Europa
Herbstwetter in der EU - Frühling der Massenbewegungen
Die letzten Wochen sind in Europa durch einen fortschrittlichen Stimmungsumschwung in der imperialistischen EU geprägt. An der Spitze die "Gelbwesten"-Bewegung in Frankreich.
Anschwellende Massenproteste und starke gewerkschaftliche Proteste, verschiedene Regierungen im Krisenmodus, allgemeine Krisenhaftigkeit und verschärfte gesellschaftliche Polarisierung prägen das Bild.
In Belgien ist gerade die Regierung zerbrochen, weil der ultrareaktionäre Koalitionspartner noch krasser gegen Migration und Flüchtlinge vorgehen wollte und nun wegen des EU-Migrationspaktes die Regierung verlässt.

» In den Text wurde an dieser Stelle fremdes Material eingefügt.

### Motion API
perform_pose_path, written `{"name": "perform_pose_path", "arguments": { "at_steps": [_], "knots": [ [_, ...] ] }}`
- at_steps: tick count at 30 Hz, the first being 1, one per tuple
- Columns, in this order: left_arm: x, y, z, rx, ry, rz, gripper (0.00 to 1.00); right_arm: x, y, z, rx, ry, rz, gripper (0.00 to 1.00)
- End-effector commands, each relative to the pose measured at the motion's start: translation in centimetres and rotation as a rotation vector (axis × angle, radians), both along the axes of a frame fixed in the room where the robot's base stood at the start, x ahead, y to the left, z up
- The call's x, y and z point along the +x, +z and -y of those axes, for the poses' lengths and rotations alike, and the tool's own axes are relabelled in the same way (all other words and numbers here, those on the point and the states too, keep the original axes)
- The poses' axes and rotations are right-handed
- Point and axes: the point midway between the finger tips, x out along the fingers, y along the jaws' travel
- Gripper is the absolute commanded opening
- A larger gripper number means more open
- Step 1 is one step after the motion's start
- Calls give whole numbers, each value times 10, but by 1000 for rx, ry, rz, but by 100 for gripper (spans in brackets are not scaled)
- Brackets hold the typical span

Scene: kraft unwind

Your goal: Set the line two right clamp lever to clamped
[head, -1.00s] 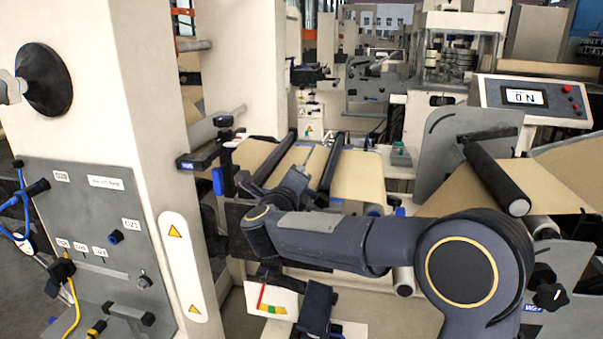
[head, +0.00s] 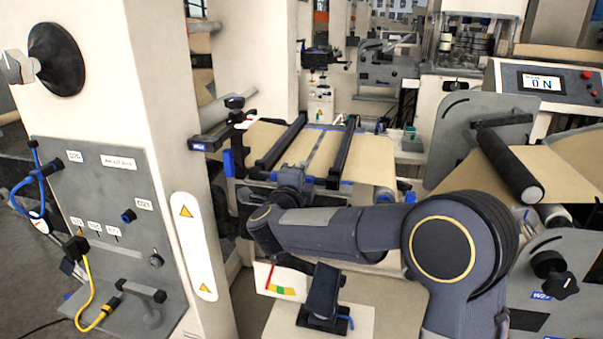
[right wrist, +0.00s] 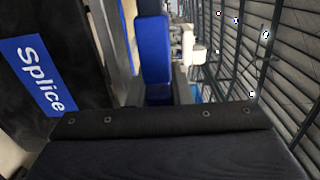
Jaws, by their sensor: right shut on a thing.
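The splice table (head: 375,176) stands mid-picture in the head view, with kraft web over it and two long black clamp bars, a left one (head: 281,141) and a right one (head: 341,152). My right arm reaches in from the right, and my right gripper (head: 290,178) is at the table's near edge by the bars' near ends. Its fingertips are largely hidden there. In the right wrist view, a blue block (right wrist: 152,50), seemingly the right clamp lever's grip, stands just beyond the dark gripper body. The gripper is shut on it. My left gripper is out of view.
A blue "Splice" label (right wrist: 38,75) is on a dark surface close by in the right wrist view. A cream column (head: 150,110) with a grey connector panel (head: 110,205) stands at left. A gauge plate (head: 282,281) is below my arm. A display (head: 541,84) reads "ON".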

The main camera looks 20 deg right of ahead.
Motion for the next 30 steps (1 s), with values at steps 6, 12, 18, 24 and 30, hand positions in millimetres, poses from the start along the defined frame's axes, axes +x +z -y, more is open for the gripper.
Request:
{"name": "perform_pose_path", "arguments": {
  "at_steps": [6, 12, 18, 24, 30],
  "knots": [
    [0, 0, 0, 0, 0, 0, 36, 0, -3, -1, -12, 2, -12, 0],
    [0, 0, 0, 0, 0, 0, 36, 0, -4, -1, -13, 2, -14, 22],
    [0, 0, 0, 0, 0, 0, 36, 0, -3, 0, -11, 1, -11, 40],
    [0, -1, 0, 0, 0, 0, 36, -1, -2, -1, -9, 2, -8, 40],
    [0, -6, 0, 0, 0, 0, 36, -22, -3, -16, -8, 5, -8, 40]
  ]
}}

Herausragend sind derzeit die Proteste der "Gelbwesten"-Bewegung in Frankreich gegen die Regierung und speziell gegen Präsident Emmanuel Macron. Sie haben Massencharakter erreicht. Am Samstag, 8. Dezember, sind in ganz Frankreich weit über 100.000 Demonstrantinnen und Demonstranten auf die Straße gegangen. Unübersehbar ist die Forderung der Massen, der Arbeiterinnen, Arbeiter, Angestellten, Schülerinnen und Schüler, Studentinnen und Studenten, Kleinbäuerinnen, Kleinbauern sowie Kleinhändlerinnen und Kleinhändlern nach einer entscheidenden Verbesserung ihrer sozialen Lebenslage.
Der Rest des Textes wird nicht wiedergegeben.